Objective:
Using the listing below, select the lines with the word "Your" and copy them.

[Manipulation episode records]
=-=-=

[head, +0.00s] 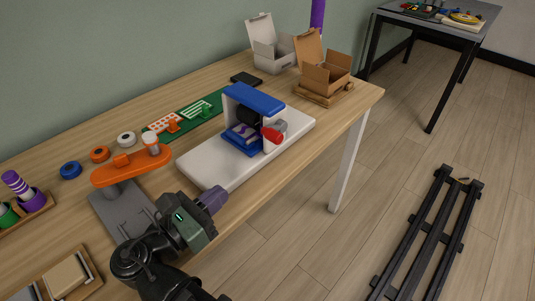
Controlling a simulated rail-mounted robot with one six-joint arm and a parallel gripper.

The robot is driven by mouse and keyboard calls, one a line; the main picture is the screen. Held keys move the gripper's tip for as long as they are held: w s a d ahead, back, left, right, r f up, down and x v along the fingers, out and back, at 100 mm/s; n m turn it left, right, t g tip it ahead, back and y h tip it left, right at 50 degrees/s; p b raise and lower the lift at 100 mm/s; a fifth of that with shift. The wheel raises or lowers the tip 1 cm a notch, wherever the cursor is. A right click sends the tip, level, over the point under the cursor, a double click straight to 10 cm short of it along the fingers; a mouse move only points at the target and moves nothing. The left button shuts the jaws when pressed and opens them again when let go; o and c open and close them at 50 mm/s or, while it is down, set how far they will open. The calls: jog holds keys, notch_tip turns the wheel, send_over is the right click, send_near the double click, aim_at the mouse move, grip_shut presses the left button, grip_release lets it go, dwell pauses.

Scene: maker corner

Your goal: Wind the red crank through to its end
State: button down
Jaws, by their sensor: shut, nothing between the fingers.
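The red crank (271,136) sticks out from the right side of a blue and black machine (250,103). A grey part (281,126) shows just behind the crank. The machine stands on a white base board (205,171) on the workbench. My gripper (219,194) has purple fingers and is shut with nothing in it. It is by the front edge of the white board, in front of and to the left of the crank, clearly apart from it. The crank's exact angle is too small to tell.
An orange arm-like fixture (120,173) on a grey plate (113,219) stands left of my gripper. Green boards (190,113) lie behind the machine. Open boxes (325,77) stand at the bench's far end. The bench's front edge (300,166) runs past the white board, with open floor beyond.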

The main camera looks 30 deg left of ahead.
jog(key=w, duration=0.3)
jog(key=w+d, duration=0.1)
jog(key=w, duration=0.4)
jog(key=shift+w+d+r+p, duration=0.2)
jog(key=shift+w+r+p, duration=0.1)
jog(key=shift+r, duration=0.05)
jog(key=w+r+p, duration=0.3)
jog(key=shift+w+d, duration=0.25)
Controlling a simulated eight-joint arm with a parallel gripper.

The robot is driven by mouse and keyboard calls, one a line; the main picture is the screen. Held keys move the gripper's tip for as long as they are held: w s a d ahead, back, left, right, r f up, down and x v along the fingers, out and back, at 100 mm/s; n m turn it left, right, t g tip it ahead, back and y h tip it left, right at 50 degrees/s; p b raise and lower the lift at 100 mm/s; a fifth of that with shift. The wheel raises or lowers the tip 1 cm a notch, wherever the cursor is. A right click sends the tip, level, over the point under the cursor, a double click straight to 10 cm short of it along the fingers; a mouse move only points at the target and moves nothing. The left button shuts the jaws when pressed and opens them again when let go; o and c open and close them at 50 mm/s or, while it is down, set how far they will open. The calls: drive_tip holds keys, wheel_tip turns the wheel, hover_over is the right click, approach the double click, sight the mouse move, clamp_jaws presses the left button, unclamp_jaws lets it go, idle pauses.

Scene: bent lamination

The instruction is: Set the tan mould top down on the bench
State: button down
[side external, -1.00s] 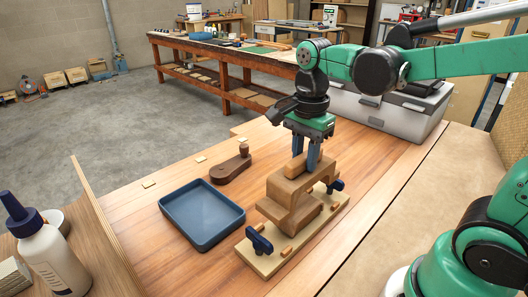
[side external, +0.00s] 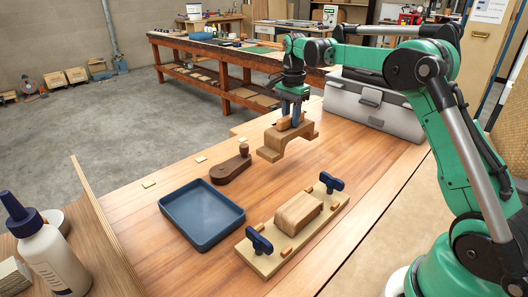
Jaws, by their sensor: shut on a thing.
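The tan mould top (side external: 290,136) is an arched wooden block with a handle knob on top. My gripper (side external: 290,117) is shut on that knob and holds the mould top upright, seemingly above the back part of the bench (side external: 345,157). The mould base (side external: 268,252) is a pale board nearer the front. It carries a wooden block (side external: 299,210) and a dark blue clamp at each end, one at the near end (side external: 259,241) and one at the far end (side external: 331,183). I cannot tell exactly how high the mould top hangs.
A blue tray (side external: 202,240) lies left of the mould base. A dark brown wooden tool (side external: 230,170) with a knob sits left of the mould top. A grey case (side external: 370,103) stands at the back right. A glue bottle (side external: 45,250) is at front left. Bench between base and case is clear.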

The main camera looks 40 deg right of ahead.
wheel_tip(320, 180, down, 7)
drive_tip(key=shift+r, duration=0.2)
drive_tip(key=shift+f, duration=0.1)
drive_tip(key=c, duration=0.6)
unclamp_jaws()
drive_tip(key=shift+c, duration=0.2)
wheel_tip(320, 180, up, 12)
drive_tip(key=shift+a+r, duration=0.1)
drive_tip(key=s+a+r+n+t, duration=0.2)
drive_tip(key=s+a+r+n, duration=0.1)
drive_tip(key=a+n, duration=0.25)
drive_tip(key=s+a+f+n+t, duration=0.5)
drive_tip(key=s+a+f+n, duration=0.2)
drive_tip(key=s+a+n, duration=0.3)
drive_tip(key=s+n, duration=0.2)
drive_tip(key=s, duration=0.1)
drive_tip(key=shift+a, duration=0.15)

=-=-=

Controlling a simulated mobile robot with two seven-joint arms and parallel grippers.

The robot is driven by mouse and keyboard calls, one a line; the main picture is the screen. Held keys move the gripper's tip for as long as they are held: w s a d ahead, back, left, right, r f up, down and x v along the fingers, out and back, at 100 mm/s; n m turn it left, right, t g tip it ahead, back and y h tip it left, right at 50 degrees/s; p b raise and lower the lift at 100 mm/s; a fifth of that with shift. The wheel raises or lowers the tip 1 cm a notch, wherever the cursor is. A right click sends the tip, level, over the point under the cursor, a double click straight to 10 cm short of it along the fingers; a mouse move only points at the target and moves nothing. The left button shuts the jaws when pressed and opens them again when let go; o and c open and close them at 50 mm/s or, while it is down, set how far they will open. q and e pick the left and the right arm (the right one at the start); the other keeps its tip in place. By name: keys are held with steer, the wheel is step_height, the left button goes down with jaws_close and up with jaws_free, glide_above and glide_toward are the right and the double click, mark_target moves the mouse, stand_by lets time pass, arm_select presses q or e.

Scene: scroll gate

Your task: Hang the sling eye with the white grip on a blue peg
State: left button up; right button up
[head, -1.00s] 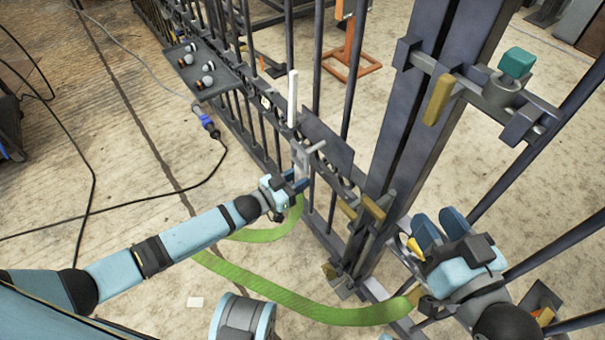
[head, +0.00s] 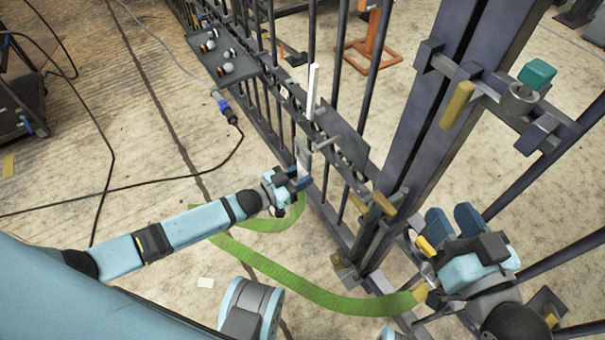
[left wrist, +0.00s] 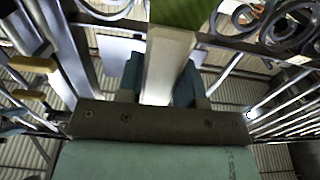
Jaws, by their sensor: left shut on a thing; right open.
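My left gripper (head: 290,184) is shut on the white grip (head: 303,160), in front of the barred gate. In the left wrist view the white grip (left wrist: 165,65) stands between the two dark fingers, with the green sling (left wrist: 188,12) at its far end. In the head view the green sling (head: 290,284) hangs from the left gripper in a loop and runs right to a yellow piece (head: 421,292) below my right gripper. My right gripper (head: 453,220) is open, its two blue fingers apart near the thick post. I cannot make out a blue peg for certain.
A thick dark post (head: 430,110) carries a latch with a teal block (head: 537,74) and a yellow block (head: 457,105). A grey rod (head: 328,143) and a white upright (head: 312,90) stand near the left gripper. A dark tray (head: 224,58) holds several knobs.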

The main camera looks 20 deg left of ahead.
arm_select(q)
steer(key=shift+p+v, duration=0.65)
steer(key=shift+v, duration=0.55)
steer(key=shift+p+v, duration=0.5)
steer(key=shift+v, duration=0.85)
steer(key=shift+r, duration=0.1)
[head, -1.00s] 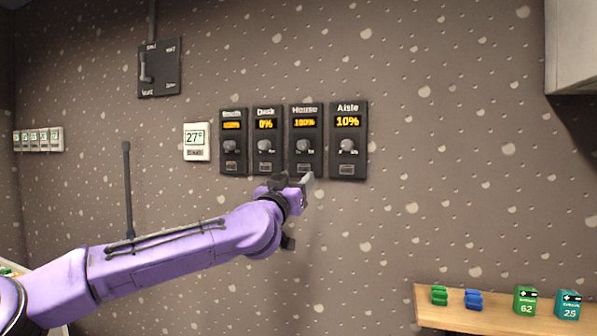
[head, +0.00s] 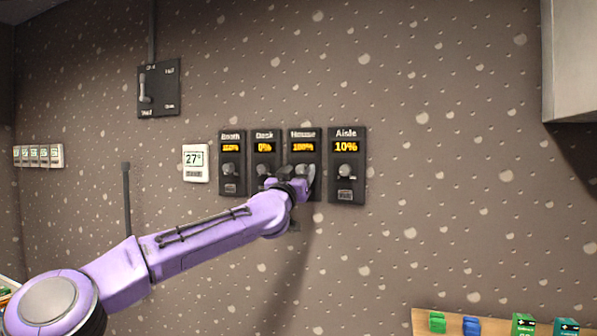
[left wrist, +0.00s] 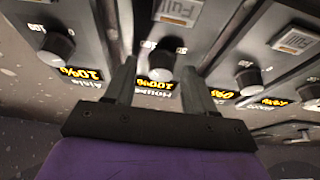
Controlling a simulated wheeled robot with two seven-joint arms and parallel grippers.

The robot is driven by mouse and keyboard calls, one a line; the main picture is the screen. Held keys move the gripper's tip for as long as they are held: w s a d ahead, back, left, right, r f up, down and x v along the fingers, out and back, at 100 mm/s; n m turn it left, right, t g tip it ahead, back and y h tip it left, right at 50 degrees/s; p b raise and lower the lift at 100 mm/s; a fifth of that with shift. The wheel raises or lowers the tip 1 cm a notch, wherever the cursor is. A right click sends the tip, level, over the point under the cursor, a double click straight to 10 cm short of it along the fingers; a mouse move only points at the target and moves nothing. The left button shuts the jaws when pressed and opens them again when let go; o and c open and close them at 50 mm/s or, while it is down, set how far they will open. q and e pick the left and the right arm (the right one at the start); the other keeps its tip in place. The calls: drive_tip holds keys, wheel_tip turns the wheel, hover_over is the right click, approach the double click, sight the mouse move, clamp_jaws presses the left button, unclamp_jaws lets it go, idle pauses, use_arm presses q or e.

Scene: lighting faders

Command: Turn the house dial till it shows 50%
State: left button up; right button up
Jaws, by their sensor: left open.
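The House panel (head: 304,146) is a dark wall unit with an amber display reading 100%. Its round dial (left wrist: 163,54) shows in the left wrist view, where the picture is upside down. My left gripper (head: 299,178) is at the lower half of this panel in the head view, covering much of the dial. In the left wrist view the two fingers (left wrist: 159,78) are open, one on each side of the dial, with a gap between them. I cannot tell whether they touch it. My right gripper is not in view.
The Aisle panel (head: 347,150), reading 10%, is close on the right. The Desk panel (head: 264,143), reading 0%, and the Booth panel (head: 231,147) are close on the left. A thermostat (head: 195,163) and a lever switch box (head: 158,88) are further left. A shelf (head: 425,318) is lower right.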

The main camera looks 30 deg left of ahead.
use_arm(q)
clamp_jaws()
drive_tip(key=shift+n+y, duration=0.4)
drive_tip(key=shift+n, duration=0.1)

=-=-=

The solution:
Your goal: Wind the red crank through to its end
Your task: Hang the sling eye with the white grip on a blue peg

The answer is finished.